I’m not a designer by trade, so much of my “designing” happens in the browser, and I’m usually pretty open to improving UX where I’ve accidentally made it shit. I care about it, but… but this is also just a blog. There isn’t a lot to consider when it comes to the experience, at least compared to a more complex bit of software or an app (hello, my day job). I felt like I needed to embrace more simplicity in the way my blog looked and felt, as well as having it feel more clean. After working on Jane’s blog design, I was inspired to update mine to feel more refreshed and clean.
I changed the font of the headings from Poppins to Lexend. Poppins was round, and fun, and easy to read, but it felt a bit childish and I wanted something that was still sans-serif and somewhat bold and round, but more “grown-up”. I settled on Lexend because it had a bit of spunk.
I changed the body font from Libre Franklin to Assistant. I don’t know what it was about Libre Franklin, but it felt somewhat corporate and boring for a blog. When it comes to body type, I like fonts that are not round at all, and somewhat tall and narrow – but not condensed. PT Sans, Source Sans Pro – and other fonts similar to those – are in the realm of what I like. They are also not too thin or thick.
The other thing that bothered me immensely about Honolulu is how clever I tried to be with the colour palette. 🤦🏻♀️ I tried to use five colours, because the idea was that I wanted something pretty light (well, before dark mode became a thing), with “splashes of colour”. 🎨 That worked really well, but felt a bit mishmashed in practicality. Again, I want to simplify what’s going on there so that the look and feel is cleaner.
The guise of perfectionism and the need to publish something “complete”
I don’t think it’s all “perfect”, but then again, what is the point? Perfectionism is a guise for the discomfort that something brings. We’re all afraid of openly working on something, or putting out something less than perfect, because we fear judgement, or that people will see our mistakes. I’ve decided to be OK with that. Even after having worked away for hours on Honolulu, thinking that it’s ready to go, I put it out into the world knowing that it wasn’t 100% complete and that there would be some issues I’d have to fix, or feedback to address. (Heck, the dark mode wasn’t even there until dark mode was a thing.) So what’s the harm in publishing an update to the typography on my blog even though there is more I’d like to change and improve?
Frankly, I’m over all the “versions” and “editions” I used to create for my blog. I’ve had some five versions of Hey Georgie’s design since 2012, and when my blog was under a different name I had over 15, and before that I had upwards of 44 different themes/designs that I changed literally every two weeks. I mean, I knew nothing about design back in the early 2000s. 😛 But in 2021 – and I mentioned this in my blog post a couple of weeks ago about not being a content creator – my blog is something that grows with me.

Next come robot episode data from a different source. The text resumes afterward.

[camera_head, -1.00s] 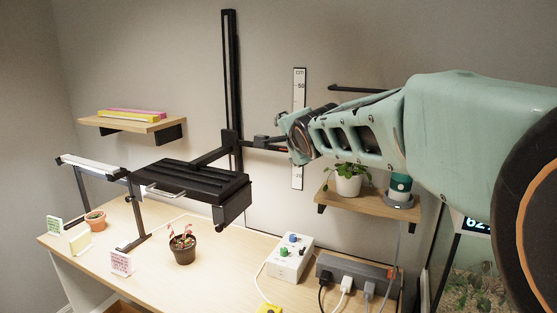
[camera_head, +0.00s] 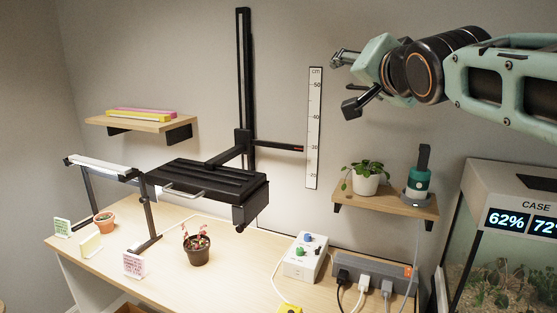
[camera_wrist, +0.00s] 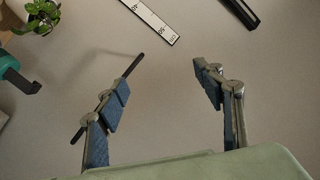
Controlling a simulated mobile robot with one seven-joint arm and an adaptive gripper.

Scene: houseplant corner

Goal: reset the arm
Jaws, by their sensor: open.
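My gripper (camera_head: 342,82) is raised at the upper right in the head view, in front of the wall and to the right of the cm ruler (camera_head: 314,128). In the wrist view my gripper (camera_wrist: 163,95) shows its two blue-padded fingers wide apart with nothing between them. The ruler (camera_wrist: 150,18) appears beyond the fingers at the top of the wrist view. My gripper is clear of the shelf and plants below.
A dark lamp panel (camera_head: 208,180) on a post stands over the table (camera_head: 150,275) at left. A right shelf (camera_head: 385,202) holds a white-potted plant (camera_head: 366,184) and a green device (camera_head: 417,180). A glass case (camera_head: 510,235) stands at lower right. A power strip (camera_head: 375,275) lies on the table.

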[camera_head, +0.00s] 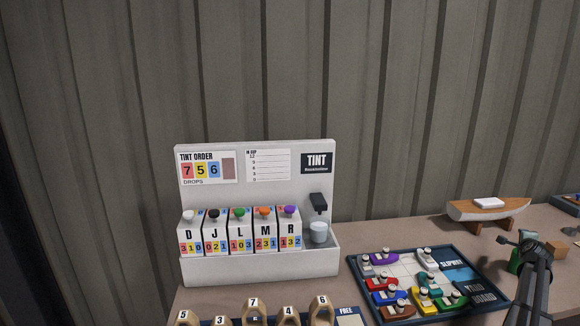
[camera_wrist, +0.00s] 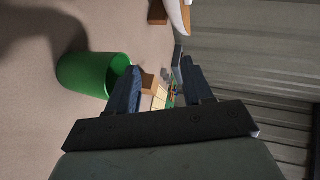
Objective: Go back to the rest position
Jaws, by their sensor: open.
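My gripper (camera_wrist: 160,84) is open in the wrist view, with its two dark fingers apart and nothing between them. In the head view my gripper (camera_head: 527,240) is at the right, above the bench and in front of a green cup. The green cup (camera_wrist: 88,74) is beside the left finger in the wrist view, apart from it as far as I can tell. The same green cup (camera_head: 514,262) is partly hidden by my arm in the head view.
A yard board (camera_head: 492,300) with several coloured toy boats lies left of my arm. The tint station (camera_head: 260,268) with lettered blocks stands at centre. A wooden boat hull (camera_head: 488,211) rests on a stand behind, and a small wooden block (camera_head: 557,250) is at the right. Air above the bench is clear.

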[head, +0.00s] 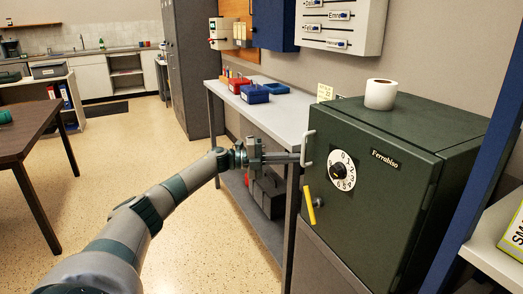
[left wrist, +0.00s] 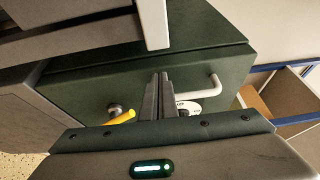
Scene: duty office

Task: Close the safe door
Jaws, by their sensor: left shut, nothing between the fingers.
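The dark green safe (head: 455,165) stands at the right in the head view. Its door (head: 375,215) carries a white dial (head: 342,171), a yellow lever (head: 310,207) and a pale bar handle (head: 308,148). The door looks flush or nearly flush with the body; I cannot tell if a small gap remains. My left gripper (head: 297,158) is shut and empty, its fingertips at the door's left side beside the bar handle; contact is unclear. In the left wrist view the fingers (left wrist: 165,96) lie between the yellow lever (left wrist: 122,117) and the handle (left wrist: 205,88). My right gripper is out of view.
A white toilet roll (head: 381,94) stands on the safe. A blue post (head: 480,170) and a shelf are at the right. Open floor (head: 205,235) lies at the left.

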And it’s not just the writing in my posts, but it’s how it looks and feels and how I express myself with it. Gone are the days when I’d come up with a fancy-pants new idea and overhaul my blog’s design, and then drop the curtains and show it to the world. Welcome the days ahead where I’ll make small improvements over time – in my own time, and when I feel like it – and am open to feedback and critique. These days are the days I care just a little bit less about aesthetic and a bit more about the writing, but not so much that I become a clone of the publishing platform everyone (including myself) loves to hate that starts with a letter M.
Other updates and what’s ahead
I removed my poetry collection the off switch is broken from the main navigation, and the archive (because ugh, why… and that page is ugly). But in super fun updates, I updated my About page to be far more succinct – and you can actually find a discount code for #tosib there. 💰
You can expect more gradual updates and improvements to my blog over time. I don’t really have a list of things I want to fix. I think I’ll just poke through my blog and see what I come across. Kind of like housework, you know? 🧹😆
I mean, was just thinking about how the categories are quite disorganised. What is the category for this post? Does it even really matter? I think it should belong in something called “Blog” but I rarely talk about the literal technicalities of my blog, so maybe it’s time to create one? 😂 Yeah, fuck it, I’ll create one. 😝
The title and premise of this post was inspired by Brad Frost’s article from 2013, Designing In The Open. Even eight years on, it is a concept that has stuck with me and that I really take a liking to.